Les bases de la réussite chinoise
Depuis
l’ouverture économique à la fin des années 1970 et dans les années
1980, sous l’influence de Deng Xiaoping, la Chine mit en œuvre une
stratégie basée sur quelques principes économiques qui ensemble
constituaient ce qu’on appelle « L’économie socialiste de marché » :
-L’ouverture économique,
par la politique des Zones Economiques Spéciales décidée en 1979.
Situées surtout sur la Chine littorale ces zones avaient pour objectif
d’offrir aux firmes transnationales des avantages fiscaux (pays moins
d'impôts par exemple) pour qu’elles puissent installer leurs usines et
leur production et donc augmenter le dynamisme et l’activité économique
du pays. Toutefois on peut le dire l’ouverture économique fut localisée
et très progressive.
-Une forte industrialisation fut
aussi la clef de la réussite. L’ouverture économique a permis cette
industrialisation, en plus d’un avantage démographique considérable : la
possession d’une main-d’œuvre immense et donc à bas coût a favorisé
l’installation de plus en plus grande des industries d’abord à faible
valeur ajoutée (surtout des biens de consommation) mais aussi de plus en
plus à valeur ajoutée forte, développant aussi une économie de la
connaissance (dans le secteur tertiaire et les services spécialisés
notamment).
-Une politique d'exportations relativement agressive complétait
cette industrialisation pour la rendre concurrentielle et faire de la
Chine une puissance exportatrice. C’est par la politique monétaire que
ce fut fait, avec un taux de change faible, rendant le Yuan sous-évalué
par rapport aux autres monnaies mondiales. C’est aussi pour cela qu’on
évoqua la Chine comme étant devenu « l’Atelier du monde ».
-Une législation différente
d’un point de vue social et environnemental rendant la Chine attractive
pour des entreprises ayant des coûts de plus en plus élevés pour
l’embauche d’ouvriers peu qualifiés dans les pays développés.
Le
tout a été couronné par une adhésion à l’Organisation Mondiale du
Commerce en 2001. La Chine dû alors poursuivre des réformes de
libéralisation de l'économie, sans pour autant abandonner certains
principes, comme sa monnaie très faible et une législation avantageuse,
ainsi qu’un Etat interventionniste. Progressant de plus en plus dans les
années 2000, la Chine fut moins affectée que les pays occidentaux lors
de la crise mondiale de 2008-2009. Néanmoins, cette crise mit en valeur
un fait : l’économie chinoise, puisqu'elle exporte beaucoup, est
particulièrement dépendante des pays occidentaux. De même, des tensions
à l’OMC concernant la stratégie chinoise très défensive (propriété
intellectuelle, yuan faible) se sont développées dans ces années. C’est
sans doute pour ces raisons que la Chine adopte peu à peu une nouvelle
stratégie économique.
De nouvelles orientations économiques
Depuis
quelques années donc, certaines décisions économiques chinoises passent
relativement inaperçues mais pourraient peu à peu changer la donne
économique chinoise vers une libéralisation économique accrue.
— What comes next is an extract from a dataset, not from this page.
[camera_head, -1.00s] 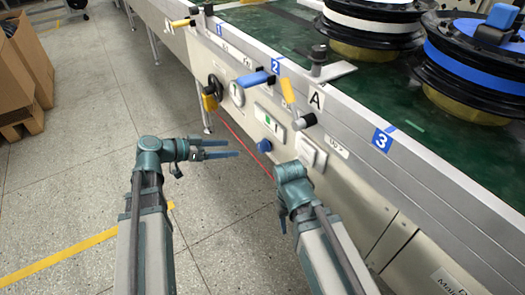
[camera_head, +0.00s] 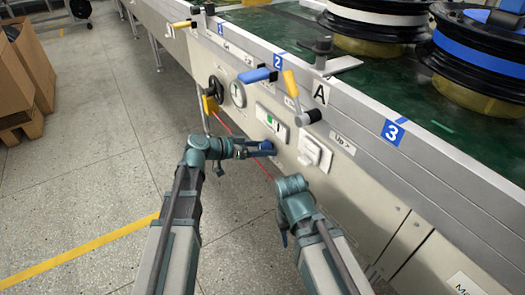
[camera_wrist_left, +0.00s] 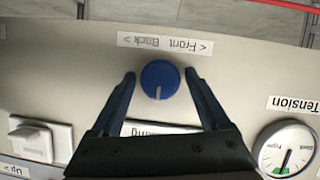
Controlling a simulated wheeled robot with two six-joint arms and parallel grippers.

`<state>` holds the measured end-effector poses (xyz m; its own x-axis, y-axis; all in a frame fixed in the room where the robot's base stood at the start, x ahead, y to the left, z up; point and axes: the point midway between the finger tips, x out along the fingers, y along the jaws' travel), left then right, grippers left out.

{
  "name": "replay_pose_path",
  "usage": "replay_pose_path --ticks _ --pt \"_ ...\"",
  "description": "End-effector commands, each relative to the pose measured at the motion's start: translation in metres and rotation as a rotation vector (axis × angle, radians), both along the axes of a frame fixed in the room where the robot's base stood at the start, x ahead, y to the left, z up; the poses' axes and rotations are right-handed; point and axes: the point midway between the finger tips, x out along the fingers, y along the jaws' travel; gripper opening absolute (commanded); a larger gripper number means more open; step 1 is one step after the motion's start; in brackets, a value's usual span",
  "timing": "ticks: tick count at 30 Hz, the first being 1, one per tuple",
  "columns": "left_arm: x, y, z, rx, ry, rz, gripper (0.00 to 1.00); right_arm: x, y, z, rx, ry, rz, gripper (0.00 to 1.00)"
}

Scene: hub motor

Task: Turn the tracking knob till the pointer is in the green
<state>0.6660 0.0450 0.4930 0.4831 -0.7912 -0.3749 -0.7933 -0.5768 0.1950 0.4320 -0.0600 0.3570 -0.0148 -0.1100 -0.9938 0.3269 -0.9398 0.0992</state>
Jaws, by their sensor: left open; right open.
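The blue tracking knob (camera_head: 266,146) sits on the front panel below a gauge (camera_head: 271,122) with a green patch. The gauge's dark pointer appears to the right of the green. In the left wrist view the round knob (camera_wrist_left: 160,79) has a pale line pointing down the picture. My left gripper (camera_head: 258,149) is open at the knob; its fingers (camera_wrist_left: 160,72) stand on either side, with gaps, so they do not grip it. The gripper body covers most of the gauge in that view. My right gripper (camera_head: 284,238) is low in front of the panel, mostly hidden by its own wrist.
A round tension dial (camera_head: 238,94) and a yellow-handled crank (camera_head: 211,97) are left of the gauge. A white rocker switch (camera_head: 314,152) is to the right, below a yellow lever (camera_head: 291,86). Cardboard boxes (camera_head: 22,75) stand far left; the floor between is clear.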

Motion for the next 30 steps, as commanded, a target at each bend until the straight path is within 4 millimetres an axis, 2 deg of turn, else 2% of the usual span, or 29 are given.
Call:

Ces décisions répondent tout d’abord à de nouvelles données économiques observées en Chine :
-La Chine est devenue la première puissance commerciale au
monde devant les Etats-Unis. Parallèlement à cela, du fait de
l’évolution de la société chinoise (urbanisation, diffusion progressive
de la croissance à la Chine intérieure, accès au marché de plus en plus
grand), la population chinoise va bientôt devenir la plus grande source
de demande au monde. Le marché intérieur chinois ouvre donc de nouvelles
possibilités à l’économie du pays.
-L’évolution démographique chinoise (stagnation
de la population) tend à entraîner une augmentation du coût de la
main-d’œuvre chinoise, notamment par rapport à d’autres pays émergents
asiatiques.
-La puissance monétaire et économique chinoise,
ainsi que sa croissance, entraîne logiquement une hausse des prix et
une augmentation du prix de la monnaie chinoise par rapport aux autres,
ce qui peut avoir une influence sur ses exportations.
En
réaction à ces évolutions ainsi qu’à des tensions économiques ou encore
une volonté de se rendre indépendante de la demande occidentale, la
Chine a donc fait évoluer ses pratiques économiques par des réformes
d’une grande importance en 2013 et 2014.
-En ce qui concerne l’organisation interne et le rôle de l’Etat,
des monopoles d'Etat sont abandonnés dans le chemin de fer, le
transport aérien, la finance, l’énergie et les télécoms : ces domaines
sont ouverts à la concurrence des entreprises privées. De même, une
réforme des terres agricoles est entreprise.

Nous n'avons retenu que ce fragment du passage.